To further demonstrate that the Cys combines strongly with the perovskites, we performed the XPS of pristine and Cys-processed CQDs. As shown in Figure 3a for Pb 4f, the pristine QDs have a lower binding energy of 138.05 eV and 142.91 eV compared with that of 138.23 eV and 143.11 eV for Cys-processed QDs, suggesting that the lead ions combine with Cys for their high binding force. Figure 3b shows similar offsets in I 3d, and the peaks in the I 3d spectrum that corresponded to the 3d^5/2 and 3d^3/2 oxidation states of I shifted from 618.95 to 618.98 eV and 630.43 to 630.52 Ev, respectively, indicating the adjustment in the chemical bonding between Pb²⁺ and I⁻ owing to the incorporation of Cys. Figure 3c is the FTIR spectra of the pristine and the Cys-processed CQDs. For the pristine CQDs capped with OA and OAm, the peaks at 2850–2930 cm⁻¹ originate from the stretching mode (ν(C-H)) of alkane in the OA and OAm ligands. The peak at 1711 cm⁻¹ is the characteristic peak from OA (νas(coo-)). After ligand exchange with cysteine, the peaks of Cysteine ligands showed up (3166, 1646, 1270, 1055, and 753 cm⁻¹). These results proved that the Cys, as a new ligand, combined with the surface of the perovskites and had stronger coordination interaction between Pb²⁺ and Cys [33]; the post-processing of CQDs surface defects by Cys is illustrated in Figure 3d. Diverse functional groups of Cys effectively suppress uncoordinated lead as well as iodine on the surface of CQDs.

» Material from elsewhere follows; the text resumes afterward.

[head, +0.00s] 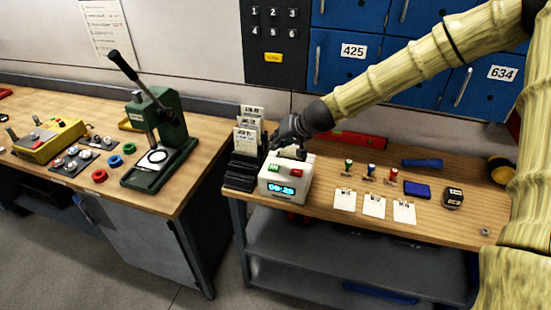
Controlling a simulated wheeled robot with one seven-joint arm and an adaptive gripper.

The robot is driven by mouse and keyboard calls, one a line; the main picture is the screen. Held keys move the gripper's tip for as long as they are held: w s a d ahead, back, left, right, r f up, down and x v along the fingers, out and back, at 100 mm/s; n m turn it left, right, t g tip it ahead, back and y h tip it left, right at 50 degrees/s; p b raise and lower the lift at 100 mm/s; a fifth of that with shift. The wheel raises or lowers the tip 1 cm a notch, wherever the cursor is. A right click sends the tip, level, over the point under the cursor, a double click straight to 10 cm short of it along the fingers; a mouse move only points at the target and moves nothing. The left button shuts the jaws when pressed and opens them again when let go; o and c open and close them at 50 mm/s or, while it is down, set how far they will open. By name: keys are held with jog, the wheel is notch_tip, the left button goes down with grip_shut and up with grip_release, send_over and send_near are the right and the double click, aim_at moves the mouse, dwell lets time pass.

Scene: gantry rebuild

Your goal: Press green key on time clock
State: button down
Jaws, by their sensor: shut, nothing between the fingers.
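The time clock (265,190) is a small white box on the front left of the right workbench. Its lit display (281,188) shows blue digits. On its sloped upper face are a green key (274,168) at left and a red key (297,171) at right. My gripper (284,149) is dark and shut, with nothing held. It is over the rear of the clock, behind and above the two keys. The green key stays visible and I see no finger on it. Whether the gripper touches the clock's top cannot be told.
A black rack of time cards (249,135) stands close left of the clock. Right of it are several stamps (371,171), paper cards (374,206) and a blue pad (417,189). A red level (355,141) lies behind. A green press (160,135) stands on the left bench.

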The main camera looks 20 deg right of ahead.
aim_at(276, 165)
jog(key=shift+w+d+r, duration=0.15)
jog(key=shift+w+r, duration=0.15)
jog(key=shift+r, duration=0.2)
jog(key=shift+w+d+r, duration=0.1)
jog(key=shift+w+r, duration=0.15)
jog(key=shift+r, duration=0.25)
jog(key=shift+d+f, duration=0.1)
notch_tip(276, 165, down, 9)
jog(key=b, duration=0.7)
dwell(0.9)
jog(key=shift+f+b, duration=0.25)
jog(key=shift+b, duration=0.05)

The transmission electron microscope (TEM) was used to investigate the morphology of the QDs and observe the close-packed particle arrangement after the ligand exchange procedures. As is shown in Figure 4a,b, both the as-synthesized QDs have an obvious cubic morphology in non-polar solvents, which suggests that the lattice remains unchanged after the ligand exchange. The average particle sizes of the pristine CQDs and the Cys-processed samples are 14 and 16 nm, respectively; the corresponding size distributions are shown in Figure 4e,f. Figure 4c,d show high-resolution TEM (HR-TEM) images of single CQDs from Figure 4a,b, respectively. The well-resolved lattices indicate that the CQDs are single-crystalline CQDs. The interplanar distance of both samples is 0.31 nm, corresponding to the (100) plane of α-CQDs. The post-processing of CQDs by Cys did not affect the crystallization process of the CQDs and it remained in the cubic phase, which was consistent with the XRD, and Cys did not enter the interior of the CQDs and only acted on the surface of it.

Time-dependent XRD and the PL intensity of CQDs were used to evaluate the stability of CQDs. By comparing the phase stability of the pristine and Cys-processed CQDs in an atmosphere with an average temperature of 30 °C and an average humidity of 85%, it was found that the black α phase of pristine CQDs was almost completely converted to the optically inactive δ phase after 20 days (Figure 5a) [33]. At this point, the Cys-processed CQDs still retained the black α phase (Figure 5b). Synchronously, we measured the PL spectra of the pristine and the Cys-processed CQDs after storage under an identical atmospheric environment for a while. As is shown in Figure 5c,d, it is obvious that the Cys-processed CQDs retained more than 86% of the initial PL intensity after 20 days of storage, while the PL intensity of the original CQDs at the same conditions decreased almost to quenching. This is due to the small molecule of Cys accompanied by a small spatial site resistance. It is more effective in post-processing through the close contact of multifunctional functional groups with the surface of CQDs while isolating water and oxygen from the atmosphere, greatly improving the stability of the CQDs [16,34].

5. Conclusions

In summary, the CQDs were successfully prepared by the hot-injection method, while ligand exchange with Cys was completed in an atmosphere with an average temperature of 30 °C and an average humidity of 85%. The Cys-processed CQDs retained more than 86% of the initial PL intensity after 20 days of storage in the atmosphere environment, and the Cys also enhanced the PLQY of the CQDs. The PLQY of the Cys-processed CQDs is 70.77%, nearly twice as much as that of the pristine CQDs. This is attributed to the stronger binding force between the Cys and lead ions on the surface of perovskites. This work provides a new avenue for applications in high-performance and stable photovoltaic or other optoelectronic devices.